Records excerpted from a collection
****************

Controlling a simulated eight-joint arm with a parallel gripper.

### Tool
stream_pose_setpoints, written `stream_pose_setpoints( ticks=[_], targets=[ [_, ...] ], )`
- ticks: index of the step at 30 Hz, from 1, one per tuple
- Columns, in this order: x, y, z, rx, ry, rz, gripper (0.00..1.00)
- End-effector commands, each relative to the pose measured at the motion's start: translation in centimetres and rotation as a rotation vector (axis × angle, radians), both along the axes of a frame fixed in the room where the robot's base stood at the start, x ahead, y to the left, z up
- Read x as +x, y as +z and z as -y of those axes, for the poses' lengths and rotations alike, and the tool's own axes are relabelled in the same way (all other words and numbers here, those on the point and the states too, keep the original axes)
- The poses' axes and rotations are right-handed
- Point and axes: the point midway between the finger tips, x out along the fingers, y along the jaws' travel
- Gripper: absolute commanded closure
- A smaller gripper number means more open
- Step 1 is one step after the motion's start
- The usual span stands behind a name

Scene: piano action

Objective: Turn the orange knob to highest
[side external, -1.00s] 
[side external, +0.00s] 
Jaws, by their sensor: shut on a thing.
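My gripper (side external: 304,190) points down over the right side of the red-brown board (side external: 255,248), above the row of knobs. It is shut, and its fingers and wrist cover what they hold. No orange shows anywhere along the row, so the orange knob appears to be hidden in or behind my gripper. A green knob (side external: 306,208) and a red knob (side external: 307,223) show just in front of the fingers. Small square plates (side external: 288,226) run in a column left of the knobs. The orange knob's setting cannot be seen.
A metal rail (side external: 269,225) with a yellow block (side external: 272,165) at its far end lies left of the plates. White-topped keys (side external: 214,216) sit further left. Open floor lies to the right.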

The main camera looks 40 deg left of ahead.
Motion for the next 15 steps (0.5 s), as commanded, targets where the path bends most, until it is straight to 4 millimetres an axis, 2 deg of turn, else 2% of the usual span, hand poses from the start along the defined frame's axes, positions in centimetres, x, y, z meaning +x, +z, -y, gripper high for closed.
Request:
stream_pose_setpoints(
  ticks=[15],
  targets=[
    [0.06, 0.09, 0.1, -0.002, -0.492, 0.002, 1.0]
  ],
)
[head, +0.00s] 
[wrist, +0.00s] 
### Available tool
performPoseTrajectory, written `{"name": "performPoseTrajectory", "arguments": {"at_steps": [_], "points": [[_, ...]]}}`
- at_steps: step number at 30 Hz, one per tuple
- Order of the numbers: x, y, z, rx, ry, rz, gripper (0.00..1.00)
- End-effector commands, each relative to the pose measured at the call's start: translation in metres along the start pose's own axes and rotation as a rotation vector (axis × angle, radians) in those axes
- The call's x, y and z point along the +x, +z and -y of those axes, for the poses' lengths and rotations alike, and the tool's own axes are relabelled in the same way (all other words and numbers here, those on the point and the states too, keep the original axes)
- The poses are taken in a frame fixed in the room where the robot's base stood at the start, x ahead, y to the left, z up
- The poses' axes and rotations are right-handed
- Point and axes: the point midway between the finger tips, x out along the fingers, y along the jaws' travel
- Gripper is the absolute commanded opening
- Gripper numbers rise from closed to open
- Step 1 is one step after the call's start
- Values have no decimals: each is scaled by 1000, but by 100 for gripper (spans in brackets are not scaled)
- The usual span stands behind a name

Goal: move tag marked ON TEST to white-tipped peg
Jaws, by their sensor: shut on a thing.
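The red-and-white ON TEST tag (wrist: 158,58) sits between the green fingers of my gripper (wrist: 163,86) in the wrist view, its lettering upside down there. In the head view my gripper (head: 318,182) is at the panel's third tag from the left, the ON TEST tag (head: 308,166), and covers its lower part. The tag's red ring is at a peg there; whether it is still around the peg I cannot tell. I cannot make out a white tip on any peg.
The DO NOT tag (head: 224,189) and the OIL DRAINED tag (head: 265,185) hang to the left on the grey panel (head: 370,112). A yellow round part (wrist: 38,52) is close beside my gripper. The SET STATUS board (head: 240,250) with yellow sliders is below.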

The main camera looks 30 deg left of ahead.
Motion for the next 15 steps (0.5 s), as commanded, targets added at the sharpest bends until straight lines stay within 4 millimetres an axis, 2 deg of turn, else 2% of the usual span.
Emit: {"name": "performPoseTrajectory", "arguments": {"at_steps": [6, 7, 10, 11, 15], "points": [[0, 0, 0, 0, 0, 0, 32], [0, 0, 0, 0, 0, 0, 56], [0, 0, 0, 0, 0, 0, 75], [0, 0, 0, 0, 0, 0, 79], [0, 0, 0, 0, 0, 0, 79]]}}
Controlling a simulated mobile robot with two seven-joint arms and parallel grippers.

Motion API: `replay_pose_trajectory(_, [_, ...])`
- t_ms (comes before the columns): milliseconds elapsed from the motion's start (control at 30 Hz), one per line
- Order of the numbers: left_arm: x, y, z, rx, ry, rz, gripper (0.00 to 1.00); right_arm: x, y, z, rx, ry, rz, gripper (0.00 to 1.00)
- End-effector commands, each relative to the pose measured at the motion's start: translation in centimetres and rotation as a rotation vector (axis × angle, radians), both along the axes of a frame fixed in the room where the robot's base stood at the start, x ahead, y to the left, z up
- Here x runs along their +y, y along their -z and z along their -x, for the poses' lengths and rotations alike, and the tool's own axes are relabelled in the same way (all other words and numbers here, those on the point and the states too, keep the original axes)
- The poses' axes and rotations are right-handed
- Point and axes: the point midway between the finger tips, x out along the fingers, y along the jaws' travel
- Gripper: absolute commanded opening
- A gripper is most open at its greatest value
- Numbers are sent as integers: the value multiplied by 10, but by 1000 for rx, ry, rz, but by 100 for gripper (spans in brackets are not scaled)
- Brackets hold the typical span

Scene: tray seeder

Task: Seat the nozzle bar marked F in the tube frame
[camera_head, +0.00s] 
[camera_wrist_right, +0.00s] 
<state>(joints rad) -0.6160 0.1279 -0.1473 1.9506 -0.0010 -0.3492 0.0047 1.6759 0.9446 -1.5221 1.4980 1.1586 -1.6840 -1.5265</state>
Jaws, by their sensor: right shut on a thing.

****************

Your instructions: All of the entries must be written out exactly as they stand.

Finished task:
Controlling a simulated eight-joint arm with a parallel gripper.

### Tool
stream_pose_setpoints, written `stream_pose_setpoints( ticks=[_], targets=[ [_, ...] ], )`
- ticks: index of the step at 30 Hz, from 1, one per tuple
- Columns, in this order: x, y, z, rx, ry, rz, gripper (0.00..1.00)
- End-effector commands, each relative to the pose measured at the motion's start: translation in centimetres and rotation as a rotation vector (axis × angle, radians), both along the axes of a frame fixed in the room where the robot's base stood at the start, x ahead, y to the left, z up
- Read x as +x, y as +z and z as -y of those axes, for the poses' lengths and rotations alike, and the tool's own axes are relabelled in the same way (all other words and numbers here, those on the point and the states too, keep the original axes)
- The poses' axes and rotations are right-handed
- Point and axes: the point midway between the finger tips, x out along the fingers, y along the jaws' travel
- Gripper: absolute commanded closure
- A smaller gripper number means more open
- Step 1 is one step after the motion's start
- The usual span stands behind a name

Scene: piano action

Objective: Turn the orange knob to highest
[side external, -1.00s] 
[side external, +0.00s] 
Jaws, by their sensor: shut on a thing.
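My gripper (side external: 304,190) points down over the right side of the red-brown board (side external: 255,248), above the row of knobs. It is shut, and its fingers and wrist cover what they hold. No orange shows anywhere along the row, so the orange knob appears to be hidden in or behind my gripper. A green knob (side external: 306,208) and a red knob (side external: 307,223) show just in front of the fingers. Small square plates (side external: 288,226) run in a column left of the knobs. The orange knob's setting cannot be seen.
A metal rail (side external: 269,225) with a yellow block (side external: 272,165) at its far end lies left of the plates. White-topped keys (side external: 214,216) sit further left. Open floor lies to the right.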

The main camera looks 40 deg left of ahead.
Motion for the next 15 steps (0.5 s), as commanded, targets where the path bends most, until it is straight to 4 millimetres an axis, 2 deg of turn, else 2% of the usual span, hand poses from the start along the defined frame's axes, positions in centimetres, x, y, z meaning +x, +z, -y, gripper high for closed.
Request:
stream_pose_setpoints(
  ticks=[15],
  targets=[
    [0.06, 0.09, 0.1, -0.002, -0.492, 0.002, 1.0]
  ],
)
[head, +0.00s] 
[wrist, +0.00s] 
### Available tool
performPoseTrajectory, written `{"name": "performPoseTrajectory", "arguments": {"at_steps": [_], "points": [[_, ...]]}}`
- at_steps: step number at 30 Hz, one per tuple
- Order of the numbers: x, y, z, rx, ry, rz, gripper (0.00..1.00)
- End-effector commands, each relative to the pose measured at the call's start: translation in metres along the start pose's own axes and rotation as a rotation vector (axis × angle, radians) in those axes
- The call's x, y and z point along the +x, +z and -y of those axes, for the poses' lengths and rotations alike, and the tool's own axes are relabelled in the same way (all other words and numbers here, those on the point and the states too, keep the original axes)
- The poses are taken in a frame fixed in the room where the robot's base stood at the start, x ahead, y to the left, z up
- The poses' axes and rotations are right-handed
- Point and axes: the point midway between the finger tips, x out along the fingers, y along the jaws' travel
- Gripper is the absolute commanded opening
- Gripper numbers rise from closed to open
- Step 1 is one step after the call's start
- Values have no decimals: each is scaled by 1000, but by 100 for gripper (spans in brackets are not scaled)
- The usual span stands behind a name

Goal: move tag marked ON TEST to white-tipped peg
Jaws, by their sensor: shut on a thing.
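The red-and-white ON TEST tag (wrist: 158,58) sits between the green fingers of my gripper (wrist: 163,86) in the wrist view, its lettering upside down there. In the head view my gripper (head: 318,182) is at the panel's third tag from the left, the ON TEST tag (head: 308,166), and covers its lower part. The tag's red ring is at a peg there; whether it is still around the peg I cannot tell. I cannot make out a white tip on any peg.
The DO NOT tag (head: 224,189) and the OIL DRAINED tag (head: 265,185) hang to the left on the grey panel (head: 370,112). A yellow round part (wrist: 38,52) is close beside my gripper. The SET STATUS board (head: 240,250) with yellow sliders is below.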

The main camera looks 30 deg left of ahead.
Motion for the next 15 steps (0.5 s), as commanded, targets added at the sharpest bends until straight lines stay within 4 millimetres an axis, 2 deg of turn, else 2% of the usual span.
Emit: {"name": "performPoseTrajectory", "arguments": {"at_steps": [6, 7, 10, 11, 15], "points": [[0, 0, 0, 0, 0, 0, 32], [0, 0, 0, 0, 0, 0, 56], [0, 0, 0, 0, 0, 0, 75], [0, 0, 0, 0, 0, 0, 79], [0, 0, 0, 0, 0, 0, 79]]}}
Controlling a simulated mobile robot with two seven-joint arms and parallel grippers.

Motion API: `replay_pose_trajectory(_, [_, ...])`
- t_ms (comes before the columns): milliseconds elapsed from the motion's start (control at 30 Hz), one per line
- Order of the numbers: left_arm: x, y, z, rx, ry, rz, gripper (0.00 to 1.00); right_arm: x, y, z, rx, ry, rz, gripper (0.00 to 1.00)
- End-effector commands, each relative to the pose measured at the motion's start: translation in centimetres and rotation as a rotation vector (axis × angle, radians), both along the axes of a frame fixed in the room where the robot's base stood at the start, x ahead, y to the left, z up
- Here x runs along their +y, y along their -z and z along their -x, for the poses' lengths and rotations alike, and the tool's own axes are relabelled in the same way (all other words and numbers here, those on the point and the states too, keep the original axes)
- The poses' axes and rotations are right-handed
- Point and axes: the point midway between the finger tips, x out along the fingers, y along the jaws' travel
- Gripper: absolute commanded opening
- A gripper is most open at its greatest value
- Numbers are sent as integers: the value multiplied by 10, but by 1000 for rx, ry, rz, but by 100 for gripper (spans in brackets are not scaled)
- Brackets hold the typical span

Scene: tray seeder

Task: Seat the nozzle bar marked F in the tube frame
[camera_head, +0.00s] 
[camera_wrist_right, +0.00s] 
<state>(joints rad) -0.6160 0.1279 -0.1473 1.9506 -0.0010 -0.3492 0.0047 1.6759 0.9446 -1.5221 1.4980 1.1586 -1.6840 -1.5265</state>
Jaws, by their sensor: right shut on a thing.

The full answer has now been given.